Write out the listing exactly as it is given.

====== Data lines ======

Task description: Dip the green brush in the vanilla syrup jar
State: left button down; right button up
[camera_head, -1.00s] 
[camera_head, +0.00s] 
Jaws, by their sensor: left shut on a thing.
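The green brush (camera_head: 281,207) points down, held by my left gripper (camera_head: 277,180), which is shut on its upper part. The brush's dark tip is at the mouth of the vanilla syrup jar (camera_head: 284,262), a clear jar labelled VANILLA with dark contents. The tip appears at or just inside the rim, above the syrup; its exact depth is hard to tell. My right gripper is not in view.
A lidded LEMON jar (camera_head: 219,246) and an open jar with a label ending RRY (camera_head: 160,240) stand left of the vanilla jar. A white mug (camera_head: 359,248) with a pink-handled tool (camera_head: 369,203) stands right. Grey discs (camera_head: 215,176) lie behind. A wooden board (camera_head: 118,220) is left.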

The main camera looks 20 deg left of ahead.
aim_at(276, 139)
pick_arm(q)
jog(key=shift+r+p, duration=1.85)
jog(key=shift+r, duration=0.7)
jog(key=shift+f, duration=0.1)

======

> Full answer:
Task description: Dip the green brush in the vanilla syrup jar
State: left button down; right button up
[camera_head, -1.00s] 
[camera_head, +0.00s] 
Jaws, by their sensor: left shut on a thing.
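The green brush (camera_head: 281,207) points down, held by my left gripper (camera_head: 277,180), which is shut on its upper part. The brush's dark tip is at the mouth of the vanilla syrup jar (camera_head: 284,262), a clear jar labelled VANILLA with dark contents. The tip appears at or just inside the rim, above the syrup; its exact depth is hard to tell. My right gripper is not in view.
A lidded LEMON jar (camera_head: 219,246) and an open jar with a label ending RRY (camera_head: 160,240) stand left of the vanilla jar. A white mug (camera_head: 359,248) with a pink-handled tool (camera_head: 369,203) stands right. Grey discs (camera_head: 215,176) lie behind. A wooden board (camera_head: 118,220) is left.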

The main camera looks 20 deg left of ahead.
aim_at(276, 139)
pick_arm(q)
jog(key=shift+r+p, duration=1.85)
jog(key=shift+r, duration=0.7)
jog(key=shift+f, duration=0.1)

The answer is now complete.